■ Directive
Skip the pictures. Reproduce all other material exactly.

■ Dataset content
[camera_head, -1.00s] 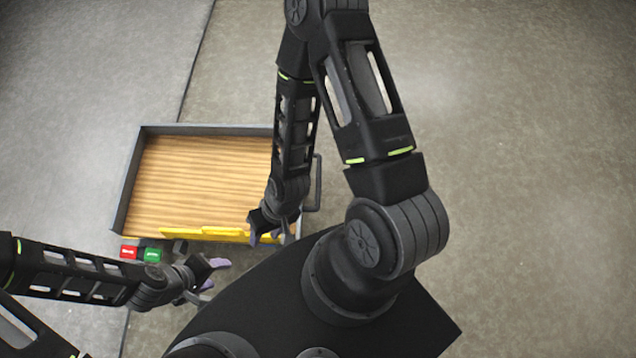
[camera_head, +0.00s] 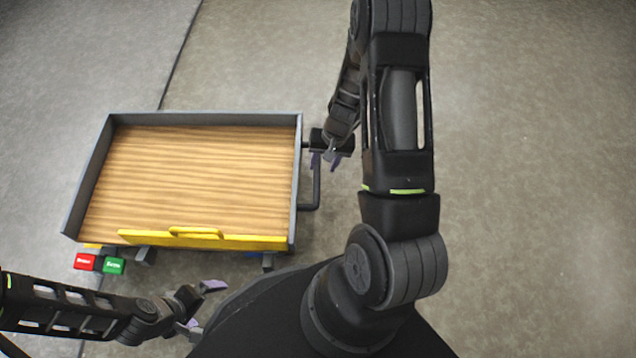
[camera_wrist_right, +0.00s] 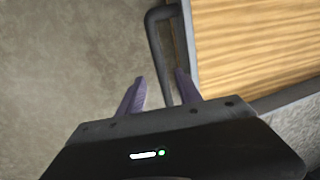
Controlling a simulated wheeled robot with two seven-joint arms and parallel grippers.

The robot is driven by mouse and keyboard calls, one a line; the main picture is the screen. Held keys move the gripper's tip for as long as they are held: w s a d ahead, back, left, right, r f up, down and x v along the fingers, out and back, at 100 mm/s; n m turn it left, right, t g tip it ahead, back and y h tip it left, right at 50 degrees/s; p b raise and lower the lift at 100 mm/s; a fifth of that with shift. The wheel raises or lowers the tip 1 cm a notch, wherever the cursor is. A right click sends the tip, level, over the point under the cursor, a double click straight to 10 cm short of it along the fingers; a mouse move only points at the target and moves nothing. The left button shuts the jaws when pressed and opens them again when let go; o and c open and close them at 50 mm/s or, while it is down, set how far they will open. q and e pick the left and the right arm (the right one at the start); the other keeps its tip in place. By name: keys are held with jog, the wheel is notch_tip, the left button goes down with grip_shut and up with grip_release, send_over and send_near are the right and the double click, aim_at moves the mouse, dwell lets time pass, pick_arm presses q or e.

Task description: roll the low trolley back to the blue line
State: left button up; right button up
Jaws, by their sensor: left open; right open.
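The low trolley (camera_head: 200,117) has a wood-grained deck, grey walls on three sides and a yellow front panel (camera_head: 205,239). A dark handle bar (camera_head: 316,185) stands out from its right side. My right gripper (camera_head: 326,163) is open at the handle's far part. In the right wrist view the handle (camera_wrist_right: 158,50) runs down between the open fingers (camera_wrist_right: 161,88); neither finger is seen closed on it. My left gripper (camera_head: 204,305) is open and empty, in front of the trolley. A small blue patch (camera_head: 254,254) shows under the front edge; I cannot tell if it is the blue line.
A red block (camera_head: 85,262) and a green block (camera_head: 114,266) with small labels sit at the trolley's front left. A dark seam (camera_head: 181,53) crosses the grey floor behind it. The floor to the right is clear.

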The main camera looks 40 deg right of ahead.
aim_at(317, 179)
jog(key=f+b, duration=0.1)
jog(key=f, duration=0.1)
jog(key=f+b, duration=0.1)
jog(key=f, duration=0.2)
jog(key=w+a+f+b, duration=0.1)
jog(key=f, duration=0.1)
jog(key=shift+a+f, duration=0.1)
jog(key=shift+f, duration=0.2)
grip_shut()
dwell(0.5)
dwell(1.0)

■ Exercise answer
[camera_head, -1.00s] 
[camera_head, +0.00s] 
[camera_wrist_right, +0.00s] 
Controlling a simulated wheeled robot with two seven-joint arms and parallel grippers.

The robot is driven by mouse and keyboard calls, one a line; the main picture is the screen. Held keys move the gripper's tip for as long as they are held: w s a d ahead, back, left, right, r f up, down and x v along the fingers, out and back, at 100 mm/s; n m turn it left, right, t g tip it ahead, back and y h tip it left, right at 50 degrees/s; p b raise and lower the lift at 100 mm/s; a fifth of that with shift. The wheel raises or lowers the tip 1 cm a notch, wherever the cursor is. A right click sends the tip, level, over the point under the cursor, a double click straight to 10 cm short of it along the fingers; a mouse move only points at the target and moves nothing. The left button shuts the jaws when pressed and opens them again when let go; o and c open and close them at 50 mm/s or, while it is down, set how far they will open. q and e pick the left and the right arm (the right one at the start); the other keeps its tip in place. By name: keys are held with jog, the wheel is notch_tip, the left button goes down with grip_shut and up with grip_release, send_over and send_near are the right and the double click, aim_at moves the mouse, dwell lets time pass, pick_arm presses q or e.

Task description: roll the low trolley back to the blue line
State: left button up; right button up
Jaws, by their sensor: left open; right open.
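The low trolley (camera_head: 200,117) has a wood-grained deck, grey walls on three sides and a yellow front panel (camera_head: 205,239). A dark handle bar (camera_head: 316,185) stands out from its right side. My right gripper (camera_head: 326,163) is open at the handle's far part. In the right wrist view the handle (camera_wrist_right: 158,50) runs down between the open fingers (camera_wrist_right: 161,88); neither finger is seen closed on it. My left gripper (camera_head: 204,305) is open and empty, in front of the trolley. A small blue patch (camera_head: 254,254) shows under the front edge; I cannot tell if it is the blue line.
A red block (camera_head: 85,262) and a green block (camera_head: 114,266) with small labels sit at the trolley's front left. A dark seam (camera_head: 181,53) crosses the grey floor behind it. The floor to the right is clear.

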The main camera looks 40 deg right of ahead.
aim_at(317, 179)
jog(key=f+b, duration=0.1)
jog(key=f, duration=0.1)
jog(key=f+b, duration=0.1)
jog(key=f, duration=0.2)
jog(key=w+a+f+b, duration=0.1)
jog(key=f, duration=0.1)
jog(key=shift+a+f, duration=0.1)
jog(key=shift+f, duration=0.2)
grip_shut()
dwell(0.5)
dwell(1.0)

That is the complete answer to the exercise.